You're playing as Eric Bane, a man who we first meet blundering around a nightclub plagued by visions of angels. Your first order of business is to find someone who can explain what has happened to you. Simple answer: you're a vampire, or least halfway to being one. To complete the process and avoid becoming a mindless ghoul, you need to drink the blood of the vampire who sired you. Since they're AWOL, you turn to the trendy bloodsucking clique at the Sanctuary club to find an alternate donor. This leads into six story chapters in which you creep and chomp your way through a variety of locations on the trail of super-vampires who might provide the sanguine solution to your problem.

Eric Bane is a black hole of a lead character, a hooded scowl on legs whose story offers no emotional or narrative hook.

Movement is twitchy and vague, but also weirdly restricted. You are, apparently, the least agile vampire ever. If you're on a balcony above someone, you can't simply vault a railing and drop down on them. You can't even jump - your feet are glued to the floor, reducing every area to the level of a crude Pac-Man maze. This forces you to rely on Shadow Leap, a rudimentary teleport ability, to navigate the stages. It's a sloppy system, though - needlessly fussy in where it lets you jump to - and one that is practically unusable under pressure.

Combat is similarly claustrophobic. You have no physical attack moves, or at least none that can be deployed at will. All you can do is sneak up behind someone and press a button to clobber them with an instant-kill strike, or hold it down to feast on their blood. Even when the enemy is alerted to your presence, you can't take a swing at them. You have to shuffle and wrestle with the camera for the attack prompt to show up, and only then can you take them down.

Expanding your arsenal somewhat is a suite of vampire powers, some passive, most activated by a selection wheel or d-pad shortcuts. You can teleport and instantly kill a target, for example, or use shadowy powers to make someone drop dead from a distance. You can also bamboozle enemies, leaving them dazed, open to attack or blind to your presence.

It's here that Dark comes closest to offering a fully featured toybox to play with. Each power uses up Vitae, a finite resource that can only be replenished by feeding on an enemy. Even when maxed out, you only have enough Vitae slots for four uses of your powers, so there's a sliver of strategy involved as you work out when to rely on your powers and when to take things slowly and restock.

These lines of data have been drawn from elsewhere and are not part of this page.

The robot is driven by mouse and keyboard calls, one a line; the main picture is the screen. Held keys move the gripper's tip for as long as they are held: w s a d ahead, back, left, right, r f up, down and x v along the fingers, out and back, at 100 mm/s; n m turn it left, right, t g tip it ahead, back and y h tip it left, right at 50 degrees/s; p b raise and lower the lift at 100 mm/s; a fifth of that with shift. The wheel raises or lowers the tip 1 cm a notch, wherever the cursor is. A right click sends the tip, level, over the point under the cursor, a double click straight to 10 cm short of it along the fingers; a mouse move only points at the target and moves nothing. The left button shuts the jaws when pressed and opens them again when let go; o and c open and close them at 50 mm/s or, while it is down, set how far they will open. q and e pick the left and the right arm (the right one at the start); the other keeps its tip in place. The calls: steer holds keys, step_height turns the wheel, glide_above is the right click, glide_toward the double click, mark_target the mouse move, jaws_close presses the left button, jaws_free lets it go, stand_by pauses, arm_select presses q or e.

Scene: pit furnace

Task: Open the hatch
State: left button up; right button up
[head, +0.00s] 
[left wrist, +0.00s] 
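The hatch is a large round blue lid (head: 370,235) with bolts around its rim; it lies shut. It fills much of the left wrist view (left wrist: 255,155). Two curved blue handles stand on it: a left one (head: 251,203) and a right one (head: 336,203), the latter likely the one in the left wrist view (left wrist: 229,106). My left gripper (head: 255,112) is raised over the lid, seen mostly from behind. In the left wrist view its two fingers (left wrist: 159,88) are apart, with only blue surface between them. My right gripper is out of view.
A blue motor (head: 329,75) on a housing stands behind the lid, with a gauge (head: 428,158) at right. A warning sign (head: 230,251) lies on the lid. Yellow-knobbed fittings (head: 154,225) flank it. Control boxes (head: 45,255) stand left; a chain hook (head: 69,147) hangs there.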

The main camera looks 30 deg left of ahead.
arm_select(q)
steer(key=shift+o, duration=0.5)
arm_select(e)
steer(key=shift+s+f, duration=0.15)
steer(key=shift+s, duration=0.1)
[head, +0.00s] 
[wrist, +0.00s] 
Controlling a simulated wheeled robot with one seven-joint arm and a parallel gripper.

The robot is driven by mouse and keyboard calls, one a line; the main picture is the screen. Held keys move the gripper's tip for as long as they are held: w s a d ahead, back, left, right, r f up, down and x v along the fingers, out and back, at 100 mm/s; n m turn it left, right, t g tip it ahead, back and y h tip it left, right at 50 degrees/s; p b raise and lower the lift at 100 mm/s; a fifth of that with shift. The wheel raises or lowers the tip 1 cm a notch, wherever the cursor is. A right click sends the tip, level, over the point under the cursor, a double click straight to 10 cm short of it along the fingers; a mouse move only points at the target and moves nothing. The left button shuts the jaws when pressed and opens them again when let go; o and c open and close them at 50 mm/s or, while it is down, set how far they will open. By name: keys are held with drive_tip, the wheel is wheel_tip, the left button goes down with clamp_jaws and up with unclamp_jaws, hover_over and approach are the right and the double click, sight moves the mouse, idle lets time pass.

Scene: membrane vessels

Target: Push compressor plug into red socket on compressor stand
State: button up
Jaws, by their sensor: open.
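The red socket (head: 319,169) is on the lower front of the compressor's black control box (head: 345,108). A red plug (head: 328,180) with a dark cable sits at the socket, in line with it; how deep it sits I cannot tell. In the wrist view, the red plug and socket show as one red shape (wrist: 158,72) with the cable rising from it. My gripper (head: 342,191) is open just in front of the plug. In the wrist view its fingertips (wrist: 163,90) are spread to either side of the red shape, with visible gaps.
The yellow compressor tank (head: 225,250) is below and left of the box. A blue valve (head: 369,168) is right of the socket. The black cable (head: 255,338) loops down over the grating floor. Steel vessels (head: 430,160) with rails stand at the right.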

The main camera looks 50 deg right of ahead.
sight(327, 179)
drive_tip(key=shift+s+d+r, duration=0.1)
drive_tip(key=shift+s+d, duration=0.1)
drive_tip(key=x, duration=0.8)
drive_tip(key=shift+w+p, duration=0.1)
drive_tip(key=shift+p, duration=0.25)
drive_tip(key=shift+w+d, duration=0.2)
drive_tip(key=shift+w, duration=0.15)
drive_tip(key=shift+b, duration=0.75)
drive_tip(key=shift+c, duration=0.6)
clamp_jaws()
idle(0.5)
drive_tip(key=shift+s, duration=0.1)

Time slows down to a crawl when you use your vampire vision, although the blurry visuals make it headache-inducing.

Strategy requires intelligence, however, and that's in short supply. Enemies are ridiculously stupid and your best tactic is often simply to alert the guards, find a safe corner and wait for them to wander up to you, one at a time, obligingly walking straight into your one-hit-kill punches. Health recharges automatically, so it's possible to wipe out almost every enemy in a stage using this method. There are a couple of enemy types introduced later that require a little more effort, but not much. This is a game that features an actual screen prompt saying, "Some enemies don't move at all, but instead just stand there looking in one direction." It's a design feature, you see.

With nothing else in its gameplay arsenal, Dark quickly slips into a stultifying rhythm of leaden story sequences, which find you trudging between conversations in Sanctuary, and missions made up of room after room of basic sneak-and-slay gameplay. You'll slog through an area filled with guards, only to walk through a door into another virtually identical area with more perambulating action figures to outwit.

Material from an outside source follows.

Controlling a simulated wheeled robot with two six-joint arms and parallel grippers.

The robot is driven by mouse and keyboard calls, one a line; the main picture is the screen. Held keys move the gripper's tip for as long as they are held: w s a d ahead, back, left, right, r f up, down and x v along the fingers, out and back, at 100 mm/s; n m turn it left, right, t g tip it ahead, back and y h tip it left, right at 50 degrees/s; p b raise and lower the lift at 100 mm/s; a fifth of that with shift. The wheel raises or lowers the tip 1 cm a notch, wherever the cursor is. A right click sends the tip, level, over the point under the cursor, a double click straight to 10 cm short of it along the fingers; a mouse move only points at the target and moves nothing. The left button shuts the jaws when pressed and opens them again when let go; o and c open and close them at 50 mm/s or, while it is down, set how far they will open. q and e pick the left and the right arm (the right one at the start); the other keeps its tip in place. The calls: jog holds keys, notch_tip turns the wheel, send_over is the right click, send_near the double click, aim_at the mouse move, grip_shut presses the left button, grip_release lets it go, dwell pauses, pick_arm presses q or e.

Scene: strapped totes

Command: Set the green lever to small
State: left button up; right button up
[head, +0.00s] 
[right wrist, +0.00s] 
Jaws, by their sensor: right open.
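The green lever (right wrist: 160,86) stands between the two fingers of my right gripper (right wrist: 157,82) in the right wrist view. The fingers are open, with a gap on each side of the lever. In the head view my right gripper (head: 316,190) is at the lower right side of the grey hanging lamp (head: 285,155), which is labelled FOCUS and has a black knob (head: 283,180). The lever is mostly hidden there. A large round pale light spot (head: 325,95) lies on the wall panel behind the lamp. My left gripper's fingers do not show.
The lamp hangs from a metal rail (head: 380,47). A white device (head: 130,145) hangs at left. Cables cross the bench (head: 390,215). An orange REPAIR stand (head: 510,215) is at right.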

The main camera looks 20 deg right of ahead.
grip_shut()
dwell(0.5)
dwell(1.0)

Inevitably, the game's challenge describes a ski slope rather than a rising curve. At the start, all you have are the ham-fisted controls and one-note combat, where progress comes through trial and error, and the patience needed to put up with the sloppy checkpoints. Level up a few key vampire powers, learn to spot the glaring gaps in the enemy AI, and the game becomes pathetically easy. Those six chapters run dry much faster than you think.

The game even doles out Gamerscore in big chunks of 40, 60 and 80 on Xbox 360, in as much of a hurry to get it over with as the player.

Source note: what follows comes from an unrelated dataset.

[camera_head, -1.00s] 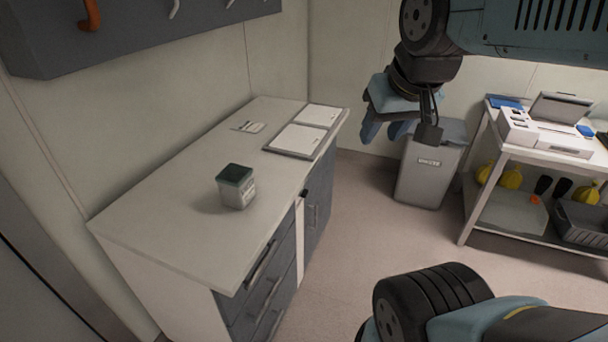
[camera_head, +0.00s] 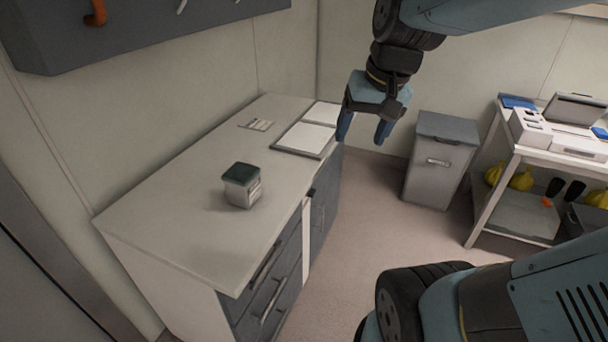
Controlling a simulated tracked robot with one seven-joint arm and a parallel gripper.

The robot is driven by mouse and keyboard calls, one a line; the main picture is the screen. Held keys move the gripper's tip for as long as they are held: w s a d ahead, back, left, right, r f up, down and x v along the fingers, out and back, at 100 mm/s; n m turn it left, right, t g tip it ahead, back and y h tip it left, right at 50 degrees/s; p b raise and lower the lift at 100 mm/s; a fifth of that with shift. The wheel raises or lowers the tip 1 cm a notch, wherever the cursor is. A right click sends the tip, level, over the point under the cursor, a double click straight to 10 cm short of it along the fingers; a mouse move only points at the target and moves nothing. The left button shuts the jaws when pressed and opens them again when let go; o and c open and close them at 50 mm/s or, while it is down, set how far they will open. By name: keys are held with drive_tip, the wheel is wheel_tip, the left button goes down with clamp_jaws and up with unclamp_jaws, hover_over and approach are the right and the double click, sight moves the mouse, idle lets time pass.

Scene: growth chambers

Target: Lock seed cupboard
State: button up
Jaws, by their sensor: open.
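My gripper (camera_head: 363,133) hangs in the air with its two blue fingers pointing down and spread apart, nothing between them. In the picture it shows just right of the bench's far end. A grey cupboard door (camera_head: 325,205) is set in the far part of the bench front, beyond the drawers, and looks closed. A small dark piece (camera_head: 311,192) shows at the door's upper near edge; it is too small to tell whether it is a lock or key. No label naming the seed cupboard is readable.
Grey drawers (camera_head: 268,280) face the floor. A grey bin (camera_head: 437,160) and a shelved table (camera_head: 485,190) stand at right. A dark wall unit (camera_head: 150,30) with hooks hangs above.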

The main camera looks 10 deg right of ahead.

Within that, the presentation is often distractingly cheap, a sign of the game's presumably tiny budget. The visuals have opted for a broad, smeary cel-shaded look but character models wouldn't look out of place in 1995 and the animation is routinely terrible. Characters' mouths barely open when they speak, but since they're usually spouting wretched dialogue such as, "The throbbing in my head was pounding in my temples," it's best to just skip through the turgid story scenes as quickly as possible anyway.

It's easy enough to see what Dark was aiming for. It's the no-frills off-brand version of Dishonored, complete with seeing-through-walls superpowers and teleport-assisted traversal of environments, dressed up as True Blood fan fiction. In every aspect, however, it falls woefully short of its inspirations. It's a game defined by its limitations - of technology, of budget and of development skill.

Low-budget games can be delightful and surprising, but only if the core elements work. Here, they don't. In its best moments, this is only ever a reminder of better games. In its worst moments - of which there are far too many - Dark frustrates and irritates as only a clumsy stealth game can.